Rows from a dataset:
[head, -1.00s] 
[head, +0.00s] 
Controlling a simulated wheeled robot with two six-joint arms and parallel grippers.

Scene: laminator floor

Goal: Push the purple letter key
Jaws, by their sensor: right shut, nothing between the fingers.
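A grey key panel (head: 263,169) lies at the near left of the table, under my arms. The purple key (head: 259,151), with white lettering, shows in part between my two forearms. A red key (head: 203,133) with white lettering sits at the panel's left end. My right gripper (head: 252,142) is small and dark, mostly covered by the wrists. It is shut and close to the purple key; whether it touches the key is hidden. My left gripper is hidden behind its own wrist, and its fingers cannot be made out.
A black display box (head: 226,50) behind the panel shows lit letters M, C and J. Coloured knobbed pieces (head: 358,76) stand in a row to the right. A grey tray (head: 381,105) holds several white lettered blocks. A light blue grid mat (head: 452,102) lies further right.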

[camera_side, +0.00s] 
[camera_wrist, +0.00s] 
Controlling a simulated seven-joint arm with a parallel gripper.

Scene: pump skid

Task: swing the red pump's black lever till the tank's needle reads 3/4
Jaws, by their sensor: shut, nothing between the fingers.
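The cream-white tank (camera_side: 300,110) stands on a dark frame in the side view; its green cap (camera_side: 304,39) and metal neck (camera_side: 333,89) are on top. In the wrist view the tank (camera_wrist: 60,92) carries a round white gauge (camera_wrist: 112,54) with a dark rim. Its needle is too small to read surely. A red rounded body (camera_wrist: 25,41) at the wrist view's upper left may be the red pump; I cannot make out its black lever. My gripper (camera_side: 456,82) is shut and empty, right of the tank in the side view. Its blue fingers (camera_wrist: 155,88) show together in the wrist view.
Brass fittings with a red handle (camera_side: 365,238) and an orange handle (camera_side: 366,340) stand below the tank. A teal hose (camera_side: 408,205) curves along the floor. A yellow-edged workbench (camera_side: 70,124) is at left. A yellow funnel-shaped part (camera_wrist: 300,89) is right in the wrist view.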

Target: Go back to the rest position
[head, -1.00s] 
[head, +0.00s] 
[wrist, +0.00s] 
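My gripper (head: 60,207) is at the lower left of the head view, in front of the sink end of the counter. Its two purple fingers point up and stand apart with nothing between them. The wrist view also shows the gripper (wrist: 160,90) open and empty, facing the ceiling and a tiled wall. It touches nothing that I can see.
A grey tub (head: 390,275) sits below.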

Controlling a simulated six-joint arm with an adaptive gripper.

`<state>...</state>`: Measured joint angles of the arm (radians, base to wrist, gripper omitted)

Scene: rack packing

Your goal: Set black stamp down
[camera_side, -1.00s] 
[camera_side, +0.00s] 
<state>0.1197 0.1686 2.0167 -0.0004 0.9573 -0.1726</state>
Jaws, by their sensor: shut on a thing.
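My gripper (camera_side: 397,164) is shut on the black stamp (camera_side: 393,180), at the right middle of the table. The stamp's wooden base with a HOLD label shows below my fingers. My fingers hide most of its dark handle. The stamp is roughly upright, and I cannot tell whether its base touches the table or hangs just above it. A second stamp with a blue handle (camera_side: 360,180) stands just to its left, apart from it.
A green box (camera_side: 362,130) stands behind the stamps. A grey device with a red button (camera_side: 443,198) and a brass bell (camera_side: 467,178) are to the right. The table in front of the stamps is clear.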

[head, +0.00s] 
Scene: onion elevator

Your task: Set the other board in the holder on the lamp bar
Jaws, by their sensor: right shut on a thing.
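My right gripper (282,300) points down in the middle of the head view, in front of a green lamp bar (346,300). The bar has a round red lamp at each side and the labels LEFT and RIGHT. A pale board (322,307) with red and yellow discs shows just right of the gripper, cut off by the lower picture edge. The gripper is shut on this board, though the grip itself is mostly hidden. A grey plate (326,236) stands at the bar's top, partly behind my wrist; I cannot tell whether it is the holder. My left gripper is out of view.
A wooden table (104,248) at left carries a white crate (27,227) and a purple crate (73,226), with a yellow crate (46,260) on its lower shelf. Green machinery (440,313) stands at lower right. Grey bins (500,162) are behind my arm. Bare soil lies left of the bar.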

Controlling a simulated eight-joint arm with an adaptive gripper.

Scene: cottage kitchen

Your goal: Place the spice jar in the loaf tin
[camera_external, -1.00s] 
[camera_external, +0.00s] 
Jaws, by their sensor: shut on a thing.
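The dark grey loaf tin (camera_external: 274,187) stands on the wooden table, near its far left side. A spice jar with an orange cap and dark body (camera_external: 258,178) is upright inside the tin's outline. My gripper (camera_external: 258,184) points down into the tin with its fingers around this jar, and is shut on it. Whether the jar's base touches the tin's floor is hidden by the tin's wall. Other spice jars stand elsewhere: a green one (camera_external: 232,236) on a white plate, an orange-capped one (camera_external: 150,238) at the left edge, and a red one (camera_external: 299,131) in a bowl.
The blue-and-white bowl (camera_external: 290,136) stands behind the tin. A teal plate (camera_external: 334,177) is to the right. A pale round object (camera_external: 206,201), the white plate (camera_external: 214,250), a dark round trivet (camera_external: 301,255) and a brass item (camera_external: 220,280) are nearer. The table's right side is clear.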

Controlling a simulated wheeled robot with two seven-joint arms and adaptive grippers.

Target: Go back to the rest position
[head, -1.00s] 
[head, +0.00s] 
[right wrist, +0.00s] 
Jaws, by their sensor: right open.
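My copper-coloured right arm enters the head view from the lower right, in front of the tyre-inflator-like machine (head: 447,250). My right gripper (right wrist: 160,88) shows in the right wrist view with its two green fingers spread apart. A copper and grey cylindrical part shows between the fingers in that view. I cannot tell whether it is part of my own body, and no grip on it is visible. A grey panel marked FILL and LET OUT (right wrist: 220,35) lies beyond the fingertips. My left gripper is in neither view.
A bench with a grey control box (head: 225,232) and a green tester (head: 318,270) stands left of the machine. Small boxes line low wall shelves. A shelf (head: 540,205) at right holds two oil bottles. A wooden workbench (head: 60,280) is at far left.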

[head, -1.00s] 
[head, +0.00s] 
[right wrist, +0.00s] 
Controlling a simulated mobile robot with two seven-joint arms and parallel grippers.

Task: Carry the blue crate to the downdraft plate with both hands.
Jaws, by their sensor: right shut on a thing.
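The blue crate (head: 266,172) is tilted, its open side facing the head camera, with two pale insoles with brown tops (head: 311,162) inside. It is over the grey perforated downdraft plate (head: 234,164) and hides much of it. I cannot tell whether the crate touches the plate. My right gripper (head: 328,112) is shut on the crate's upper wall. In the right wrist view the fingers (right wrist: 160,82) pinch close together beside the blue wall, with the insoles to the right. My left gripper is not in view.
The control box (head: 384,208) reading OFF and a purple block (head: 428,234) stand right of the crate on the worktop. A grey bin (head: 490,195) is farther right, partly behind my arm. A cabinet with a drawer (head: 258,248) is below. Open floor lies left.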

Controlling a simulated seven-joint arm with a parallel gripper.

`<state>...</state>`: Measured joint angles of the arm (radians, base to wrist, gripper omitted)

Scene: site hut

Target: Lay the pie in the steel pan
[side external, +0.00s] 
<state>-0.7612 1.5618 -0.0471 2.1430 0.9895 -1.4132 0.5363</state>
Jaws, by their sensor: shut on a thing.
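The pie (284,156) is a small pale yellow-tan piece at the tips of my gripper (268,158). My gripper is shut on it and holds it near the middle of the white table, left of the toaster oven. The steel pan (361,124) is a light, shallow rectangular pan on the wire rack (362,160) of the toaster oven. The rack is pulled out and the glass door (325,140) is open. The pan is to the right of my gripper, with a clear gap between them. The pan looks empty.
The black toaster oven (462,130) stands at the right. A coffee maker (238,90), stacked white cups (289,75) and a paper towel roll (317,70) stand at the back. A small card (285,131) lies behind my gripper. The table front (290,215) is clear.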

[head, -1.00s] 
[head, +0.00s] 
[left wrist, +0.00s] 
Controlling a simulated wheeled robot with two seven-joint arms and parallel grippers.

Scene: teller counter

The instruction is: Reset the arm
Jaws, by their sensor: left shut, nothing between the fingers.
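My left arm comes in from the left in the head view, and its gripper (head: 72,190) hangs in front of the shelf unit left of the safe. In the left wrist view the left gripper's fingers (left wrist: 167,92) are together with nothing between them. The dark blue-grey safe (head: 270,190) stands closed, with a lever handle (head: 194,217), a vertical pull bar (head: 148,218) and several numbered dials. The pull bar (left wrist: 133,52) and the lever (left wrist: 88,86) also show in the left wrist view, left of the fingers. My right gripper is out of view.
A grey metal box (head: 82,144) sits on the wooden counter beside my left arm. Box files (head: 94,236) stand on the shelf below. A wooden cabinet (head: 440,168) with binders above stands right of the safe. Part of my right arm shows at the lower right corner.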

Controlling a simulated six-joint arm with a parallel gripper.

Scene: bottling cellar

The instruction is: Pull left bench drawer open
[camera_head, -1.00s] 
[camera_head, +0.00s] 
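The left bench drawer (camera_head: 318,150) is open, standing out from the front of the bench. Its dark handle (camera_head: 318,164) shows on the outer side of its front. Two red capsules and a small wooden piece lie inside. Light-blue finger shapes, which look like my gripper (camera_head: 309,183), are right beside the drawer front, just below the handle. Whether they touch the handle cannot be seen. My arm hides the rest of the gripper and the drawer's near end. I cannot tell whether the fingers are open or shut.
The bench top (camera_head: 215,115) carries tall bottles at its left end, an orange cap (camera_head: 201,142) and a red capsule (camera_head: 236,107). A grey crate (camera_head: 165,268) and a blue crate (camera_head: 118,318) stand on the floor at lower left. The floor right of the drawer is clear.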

> Requirements
Return each line of the data that contains the string "adaptive".

> Expected answer
Controlling a simulated six-joint arm with an adaptive gripper.
Controlling a simulated eight-joint arm with an adaptive gripper.
Controlling a simulated wheeled robot with two seven-joint arms and adaptive grippers.

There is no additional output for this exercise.